A debut novel in the vein of Graham Greene and le Carre, a brilliant and gripping story of politics, intrigue and blood set between the dark halls of Whitehall, the shadowy corridors of the BBC and the sun-scorched, perilous alleys of Kabul.
A Dying Breed is an intelligent thriller set in present day Afghanistan. By focussing on journalists and their work it avoids a lot of the guns and gunplay aspects of many thrillers set in this part of the world. And informed by Peter Hanington’s many years as a foreign correspondent, there is an air of veracity around the characters and their interactions.
The plot of A Dying Breed runs along some fairly well-worn lines. The killing of an Afghan politician is picked up as a story by William Carver, an on-the-skids journalist. While it appears the killing was the work of the Taliban, some irregularities and the appearance of some shady military characters point to what could be a much bigger and more complex story. But when Carver starts to dig, the British apparatus of State turns its attention to preventing his further investigation.
There are a number of aspects of this novel that sets it above the fray. The first is the characters. William Carver is irascible, heavy drinking and unlikeable, still carrying some guilt about his role in boosting the Iraq war and impossible to deal with. But while it first appears that he will be the centre of the book, Hanington branches out particularly to his colleagues – BBC executive Rob Mariscal, former colleague of Carver’s now rising up the greasy pole and extremely compromised morally and financially, and Patrick Reid, the young producer sent out to Afghanistan on his first overseas posting. Secondary characters such as the British Ambassador Lever and Karim, Carver’s local support, also get a chance to shine.
The second is the way in which Hanington uses his plot to explore and reveal the state of modern Afghanistan. He is particularly keen to explore the Taliban and its role in the drug trade although there is a fair amount of spoon feeding and exposition around this element of the novel. He also highlights the potential conflicts associated with the active promotion of British business interests in developing countries (UK PLC). Some elements of this latter element, revolving around a pending national telecommunications contract, are reminiscent of the recent BBC series The Honourable Woman. Hanington is also interested in the media and examines the compromises made by embedded journalists and the ways in which Afghanistan is portrayed back in the UK.

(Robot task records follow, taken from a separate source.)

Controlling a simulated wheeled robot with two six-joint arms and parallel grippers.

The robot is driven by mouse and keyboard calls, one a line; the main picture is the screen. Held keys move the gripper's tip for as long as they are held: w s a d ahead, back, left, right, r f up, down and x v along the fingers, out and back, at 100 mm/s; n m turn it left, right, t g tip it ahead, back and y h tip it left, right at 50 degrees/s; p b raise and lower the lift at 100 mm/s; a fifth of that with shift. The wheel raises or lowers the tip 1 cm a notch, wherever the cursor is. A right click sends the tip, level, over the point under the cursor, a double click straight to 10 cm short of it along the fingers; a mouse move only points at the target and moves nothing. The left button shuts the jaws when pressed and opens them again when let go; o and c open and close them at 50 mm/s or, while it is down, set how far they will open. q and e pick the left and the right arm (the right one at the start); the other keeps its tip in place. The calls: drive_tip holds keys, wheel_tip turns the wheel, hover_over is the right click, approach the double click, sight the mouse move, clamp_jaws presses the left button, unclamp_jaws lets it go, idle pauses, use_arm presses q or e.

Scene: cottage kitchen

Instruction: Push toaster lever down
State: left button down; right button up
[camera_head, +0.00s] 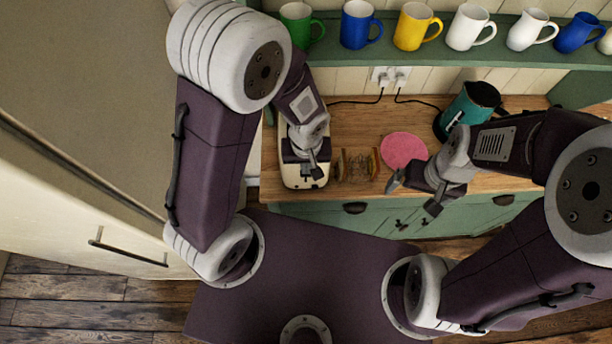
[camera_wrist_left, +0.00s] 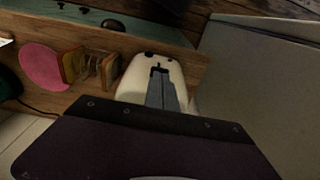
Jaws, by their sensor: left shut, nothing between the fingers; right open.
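The cream toaster (camera_head: 291,181) stands on the wooden counter below my left arm, near the front edge. Its top is dark and partly covered by my left gripper (camera_head: 316,174). The toaster also shows in the left wrist view (camera_wrist_left: 132,80), where the shut fingers of my left gripper (camera_wrist_left: 159,72) overlap its end with dark marks. The fingers hold nothing. I cannot clearly make out the lever or whether the fingers touch it. My right gripper (camera_head: 413,196) is open and empty, over the counter's front edge beside the pink plate.
A wire rack with bread slices (camera_head: 357,166) stands right of the toaster, then a pink plate (camera_head: 404,149) and a teal kettle (camera_head: 467,106). Several mugs stand on a green shelf (camera_head: 440,53) at the back. A tall cream fridge (camera_head: 90,200) is at the left.

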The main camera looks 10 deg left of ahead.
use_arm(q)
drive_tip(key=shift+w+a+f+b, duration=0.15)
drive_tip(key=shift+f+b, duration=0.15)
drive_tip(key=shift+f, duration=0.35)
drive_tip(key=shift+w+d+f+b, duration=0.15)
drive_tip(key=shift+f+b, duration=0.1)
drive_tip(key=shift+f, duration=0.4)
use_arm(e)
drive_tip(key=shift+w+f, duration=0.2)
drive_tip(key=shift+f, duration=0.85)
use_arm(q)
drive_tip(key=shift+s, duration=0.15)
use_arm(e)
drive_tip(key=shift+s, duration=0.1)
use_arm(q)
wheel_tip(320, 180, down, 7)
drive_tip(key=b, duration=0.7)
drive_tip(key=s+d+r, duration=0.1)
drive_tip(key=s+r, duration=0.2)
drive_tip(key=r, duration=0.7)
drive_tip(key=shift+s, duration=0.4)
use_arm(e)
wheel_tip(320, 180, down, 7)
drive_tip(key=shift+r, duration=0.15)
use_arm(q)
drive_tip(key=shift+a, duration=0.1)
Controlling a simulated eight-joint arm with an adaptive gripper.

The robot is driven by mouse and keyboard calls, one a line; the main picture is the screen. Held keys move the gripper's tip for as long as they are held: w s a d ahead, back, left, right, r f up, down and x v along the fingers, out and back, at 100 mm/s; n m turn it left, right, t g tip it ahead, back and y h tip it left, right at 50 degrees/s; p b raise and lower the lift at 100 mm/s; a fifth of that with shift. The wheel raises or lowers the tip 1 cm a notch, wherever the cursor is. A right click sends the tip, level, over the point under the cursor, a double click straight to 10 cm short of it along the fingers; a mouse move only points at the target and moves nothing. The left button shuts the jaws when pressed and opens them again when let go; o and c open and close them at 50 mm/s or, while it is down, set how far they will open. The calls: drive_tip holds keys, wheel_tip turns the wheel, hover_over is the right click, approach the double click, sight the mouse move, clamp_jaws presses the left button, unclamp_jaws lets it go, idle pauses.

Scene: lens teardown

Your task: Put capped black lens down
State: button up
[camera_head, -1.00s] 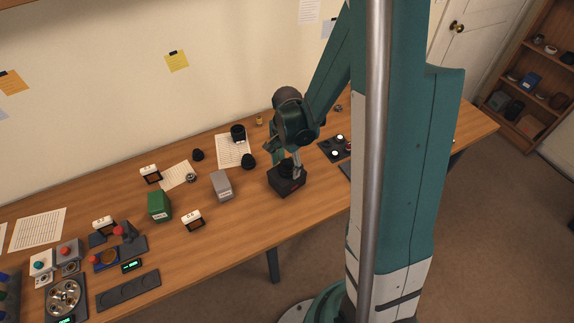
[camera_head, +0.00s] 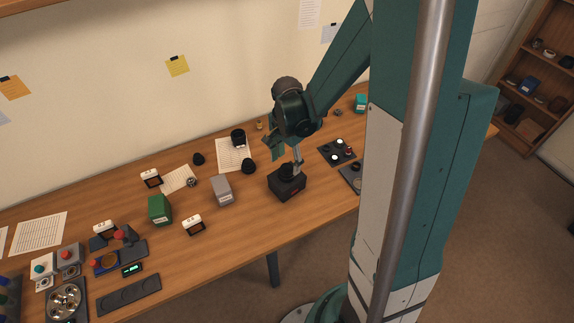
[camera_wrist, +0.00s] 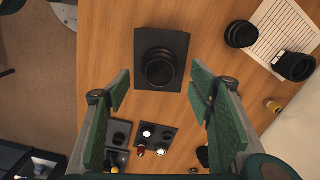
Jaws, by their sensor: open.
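A black lens (camera_head: 287,170) stands upright on a square black block (camera_head: 288,188) on the wooden table. In the wrist view the lens (camera_wrist: 159,68) shows from above as dark round rings on the dark square top of the block (camera_wrist: 178,42). Its top is dark; I cannot tell a cap apart for certain. My gripper (camera_head: 297,160) is just above the lens. In the wrist view the green-padded fingers of my gripper (camera_wrist: 160,90) are spread wide, with the lens between and beyond them and a clear gap on both sides. Nothing is held.
Black round parts (camera_head: 249,166) and (camera_head: 238,137) stand at a white sheet (camera_head: 226,154). A grey box (camera_head: 222,190) and a green box (camera_head: 159,209) stand left. A dark tray (camera_head: 336,153) with small parts lies right. Bare table lies in front of the block.

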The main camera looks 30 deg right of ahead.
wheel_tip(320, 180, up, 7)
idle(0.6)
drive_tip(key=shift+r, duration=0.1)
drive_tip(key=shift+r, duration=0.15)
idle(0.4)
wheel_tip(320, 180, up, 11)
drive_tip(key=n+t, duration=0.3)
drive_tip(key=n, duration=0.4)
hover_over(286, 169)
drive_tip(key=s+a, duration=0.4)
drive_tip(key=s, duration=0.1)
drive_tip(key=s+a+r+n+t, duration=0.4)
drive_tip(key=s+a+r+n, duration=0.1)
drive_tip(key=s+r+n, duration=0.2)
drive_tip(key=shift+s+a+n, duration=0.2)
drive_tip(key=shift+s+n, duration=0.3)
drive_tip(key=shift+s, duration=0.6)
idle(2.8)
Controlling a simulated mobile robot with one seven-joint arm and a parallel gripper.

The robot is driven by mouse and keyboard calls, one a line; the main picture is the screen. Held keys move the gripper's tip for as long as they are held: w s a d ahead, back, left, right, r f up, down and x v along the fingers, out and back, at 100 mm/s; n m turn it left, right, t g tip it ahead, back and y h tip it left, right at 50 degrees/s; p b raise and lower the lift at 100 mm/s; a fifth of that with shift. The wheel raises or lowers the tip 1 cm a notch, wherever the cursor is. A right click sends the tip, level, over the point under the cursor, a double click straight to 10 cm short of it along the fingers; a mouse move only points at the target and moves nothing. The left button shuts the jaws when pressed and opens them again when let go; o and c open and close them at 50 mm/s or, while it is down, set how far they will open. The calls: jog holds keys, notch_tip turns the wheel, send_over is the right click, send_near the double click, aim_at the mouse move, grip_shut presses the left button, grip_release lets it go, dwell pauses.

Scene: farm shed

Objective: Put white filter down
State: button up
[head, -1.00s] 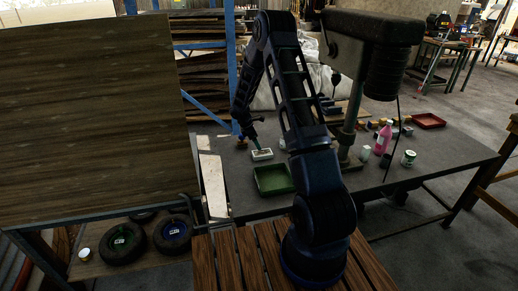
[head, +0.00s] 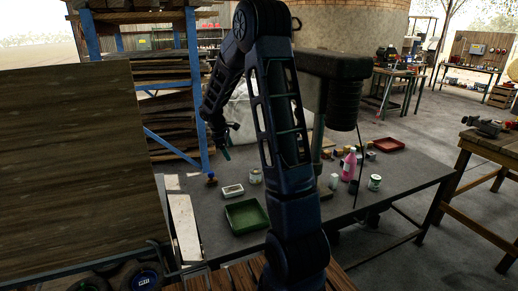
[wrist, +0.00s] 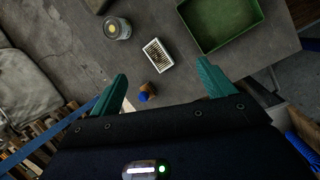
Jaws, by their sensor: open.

Hanington has a great feel for both his characters and their milieu and this makes A Dying Breed both an effective and illuminating thriller. He eschews the usual lone wolf action hero style for a more intelligent, considered plot which manages to impart a lot of information and opinion in a manner that is on the whole both engaging and entertaining. As a debut novel, in particular, this is well above average and it will be interesting to see what Hanington does next.